TASK DESCRIPTION: Write out the entire listing below exactly, with the pictures left out.

EXTRACTED MATERIAL:
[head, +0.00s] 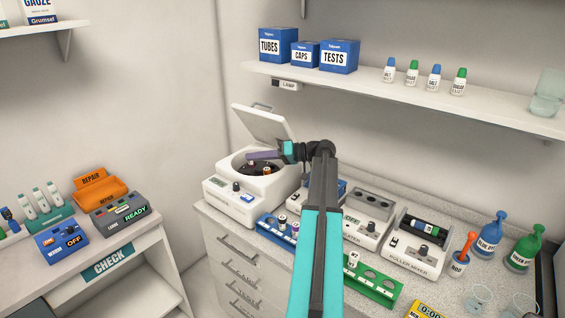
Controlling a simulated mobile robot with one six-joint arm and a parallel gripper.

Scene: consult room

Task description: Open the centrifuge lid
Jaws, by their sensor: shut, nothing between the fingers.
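The white centrifuge (234,206) stands at the left end of the counter. Its lid (262,122) is raised and leans back, with a grey handle at its top edge. The dark rotor (262,170) shows in the open bowl, with small tubes in it. My gripper (251,156) reaches in from the right and lies over the bowl, in front of the raised lid. Its fingers are shut with nothing between them. I cannot tell whether it touches the lid. My arm hides part of the counter behind it.
A blue rack (270,229) stands right of the centrifuge, partly behind my arm. A roller mixer (418,243), a green rack (381,287) and bottles fill the counter's right. The shelf (360,83) with blue boxes hangs above. A lower counter with devices is left.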

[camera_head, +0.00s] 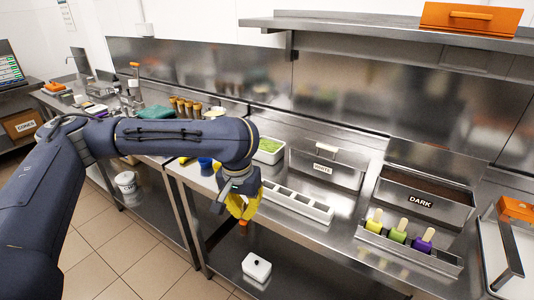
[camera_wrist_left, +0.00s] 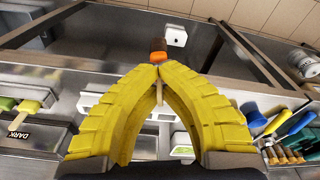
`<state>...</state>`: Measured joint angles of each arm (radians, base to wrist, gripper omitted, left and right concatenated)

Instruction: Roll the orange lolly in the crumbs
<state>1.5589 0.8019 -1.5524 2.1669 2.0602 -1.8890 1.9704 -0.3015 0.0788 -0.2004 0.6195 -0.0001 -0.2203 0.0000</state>
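My left gripper (camera_head: 243,206) has yellow fingers and hangs at the front edge of the steel counter. Its fingertips (camera_wrist_left: 158,72) are shut on the stick of the orange lolly (camera_wrist_left: 159,57). The lolly points away from the fingers, downward in the head view, where only a small orange part (camera_head: 243,222) shows. Its far end looks dark brown in the wrist view. The green crumbs (camera_head: 269,145) lie in a white tray on the counter behind the gripper, apart from the lolly. My right gripper is not in view.
A slotted white rack (camera_head: 298,203) lies right of the gripper. A WHITE tub (camera_head: 325,170) and an open DARK tub (camera_head: 425,202) stand behind. A steel holder (camera_head: 445,263) carries yellow, green and purple lollies. Left are a blue cup (camera_head: 206,166) and brown cones (camera_head: 185,106). A white box (camera_head: 257,266) sits below.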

RESPONSE:
[head, +0.00s] 
Controlling a simulated mobile robot with one six-joint arm and a parallel gripper.

Scene: consult room

Task description: Open the centrifuge lid
Jaws, by their sensor: shut, nothing between the fingers.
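The white centrifuge (234,206) stands at the left end of the counter. Its lid (262,122) is raised and leans back, with a grey handle at its top edge. The dark rotor (262,170) shows in the open bowl, with small tubes in it. My gripper (251,156) reaches in from the right and lies over the bowl, in front of the raised lid. Its fingers are shut with nothing between them. I cannot tell whether it touches the lid. My arm hides part of the counter behind it.
A blue rack (270,229) stands right of the centrifuge, partly behind my arm. A roller mixer (418,243), a green rack (381,287) and bottles fill the counter's right. The shelf (360,83) with blue boxes hangs above. A lower counter with devices is left.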

[camera_head, +0.00s] 
[camera_wrist_left, +0.00s] 
`<state>...</state>`: Measured joint angles of each arm (radians, base to wrist, gripper omitted, left and right concatenated)

Instruction: Roll the orange lolly in the crumbs
<state>1.5589 0.8019 -1.5524 2.1669 2.0602 -1.8890 1.9704 -0.3015 0.0788 -0.2004 0.6195 -0.0001 -0.2203 0.0000</state>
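My left gripper (camera_head: 243,206) has yellow fingers and hangs at the front edge of the steel counter. Its fingertips (camera_wrist_left: 158,72) are shut on the stick of the orange lolly (camera_wrist_left: 159,57). The lolly points away from the fingers, downward in the head view, where only a small orange part (camera_head: 243,222) shows. Its far end looks dark brown in the wrist view. The green crumbs (camera_head: 269,145) lie in a white tray on the counter behind the gripper, apart from the lolly. My right gripper is not in view.
A slotted white rack (camera_head: 298,203) lies right of the gripper. A WHITE tub (camera_head: 325,170) and an open DARK tub (camera_head: 425,202) stand behind. A steel holder (camera_head: 445,263) carries yellow, green and purple lollies. Left are a blue cup (camera_head: 206,166) and brown cones (camera_head: 185,106). A white box (camera_head: 257,266) sits below.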

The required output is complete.